-- INFORMATION SHOWN start --

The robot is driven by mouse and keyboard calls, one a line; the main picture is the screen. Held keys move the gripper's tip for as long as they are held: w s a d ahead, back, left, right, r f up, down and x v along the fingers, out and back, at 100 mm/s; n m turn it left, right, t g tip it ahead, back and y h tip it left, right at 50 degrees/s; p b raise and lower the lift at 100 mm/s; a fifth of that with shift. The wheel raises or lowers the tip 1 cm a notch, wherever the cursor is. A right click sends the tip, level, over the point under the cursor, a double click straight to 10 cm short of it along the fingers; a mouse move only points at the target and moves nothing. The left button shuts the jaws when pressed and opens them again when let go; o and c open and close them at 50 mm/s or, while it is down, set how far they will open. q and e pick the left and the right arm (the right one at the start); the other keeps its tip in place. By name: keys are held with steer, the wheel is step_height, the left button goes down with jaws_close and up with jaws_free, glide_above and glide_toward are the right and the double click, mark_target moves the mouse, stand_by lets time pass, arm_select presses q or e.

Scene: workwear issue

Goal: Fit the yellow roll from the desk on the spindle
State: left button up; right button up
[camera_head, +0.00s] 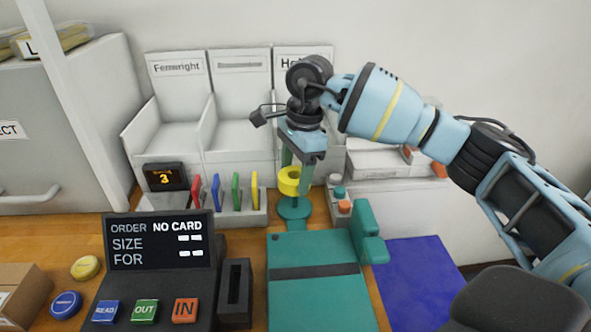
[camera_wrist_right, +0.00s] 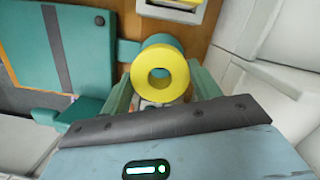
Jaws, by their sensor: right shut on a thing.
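The yellow roll (camera_head: 289,181) is in my right gripper (camera_head: 295,178), in the middle of the head view. In the right wrist view the yellow roll (camera_wrist_right: 178,68) shows its open hole towards the camera, with one finger of the right gripper (camera_wrist_right: 163,84) on each side. The gripper is shut on the roll. A teal stand with a round base (camera_head: 293,223), seemingly the spindle, is directly below the roll in the head view. The roll hides any upper post, so I cannot tell whether it is around it. My left gripper is not in view.
A rack of coloured cards (camera_head: 235,192) stands left of the stand. A teal flat panel (camera_head: 315,252) lies in front, beside a black order console (camera_head: 160,265). White bins (camera_head: 240,140) stand behind.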

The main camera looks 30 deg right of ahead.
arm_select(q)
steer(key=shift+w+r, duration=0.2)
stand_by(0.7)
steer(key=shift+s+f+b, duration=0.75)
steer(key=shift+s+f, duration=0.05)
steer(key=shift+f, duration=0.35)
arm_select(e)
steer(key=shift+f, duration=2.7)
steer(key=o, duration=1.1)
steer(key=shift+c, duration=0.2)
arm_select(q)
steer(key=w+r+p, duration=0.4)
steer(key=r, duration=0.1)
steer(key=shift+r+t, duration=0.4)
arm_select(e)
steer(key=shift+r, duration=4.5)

-- INFORMATION SHOWN end --

- **TASK INSTRUCTIONS**: Omit the pictures, and quote the material above exactly as given.

- **RESPONSE TO THIS EXERCISE**:
The robot is driven by mouse and keyboard calls, one a line; the main picture is the screen. Held keys move the gripper's tip for as long as they are held: w s a d ahead, back, left, right, r f up, down and x v along the fingers, out and back, at 100 mm/s; n m turn it left, right, t g tip it ahead, back and y h tip it left, right at 50 degrees/s; p b raise and lower the lift at 100 mm/s; a fifth of that with shift. The wheel raises or lowers the tip 1 cm a notch, wherever the cursor is. A right click sends the tip, level, over the point under the cursor, a double click straight to 10 cm short of it along the fingers; a mouse move only points at the target and moves nothing. The left button shuts the jaws when pressed and opens them again when let go; o and c open and close them at 50 mm/s or, while it is down, set how far they will open. q and e pick the left and the right arm (the right one at the start); the other keeps its tip in place. By name: keys are held with steer, the wheel is step_height, the left button goes down with jaws_close and up with jaws_free, glide_above and glide_toward are the right and the double click, mark_target moves the mouse, stand_by lets time pass, arm_select presses q or e.

Scene: workwear issue

Goal: Fit the yellow roll from the desk on the spindle
State: left button up; right button up
[camera_head, +0.00s] 
[camera_wrist_right, +0.00s] 
Jaws, by their sensor: right shut on a thing.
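The yellow roll (camera_head: 289,181) is in my right gripper (camera_head: 295,178), in the middle of the head view. In the right wrist view the yellow roll (camera_wrist_right: 178,68) shows its open hole towards the camera, with one finger of the right gripper (camera_wrist_right: 163,84) on each side. The gripper is shut on the roll. A teal stand with a round base (camera_head: 293,223), seemingly the spindle, is directly below the roll in the head view. The roll hides any upper post, so I cannot tell whether it is around it. My left gripper is not in view.
A rack of coloured cards (camera_head: 235,192) stands left of the stand. A teal flat panel (camera_head: 315,252) lies in front, beside a black order console (camera_head: 160,265). White bins (camera_head: 240,140) stand behind.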

The main camera looks 30 deg right of ahead.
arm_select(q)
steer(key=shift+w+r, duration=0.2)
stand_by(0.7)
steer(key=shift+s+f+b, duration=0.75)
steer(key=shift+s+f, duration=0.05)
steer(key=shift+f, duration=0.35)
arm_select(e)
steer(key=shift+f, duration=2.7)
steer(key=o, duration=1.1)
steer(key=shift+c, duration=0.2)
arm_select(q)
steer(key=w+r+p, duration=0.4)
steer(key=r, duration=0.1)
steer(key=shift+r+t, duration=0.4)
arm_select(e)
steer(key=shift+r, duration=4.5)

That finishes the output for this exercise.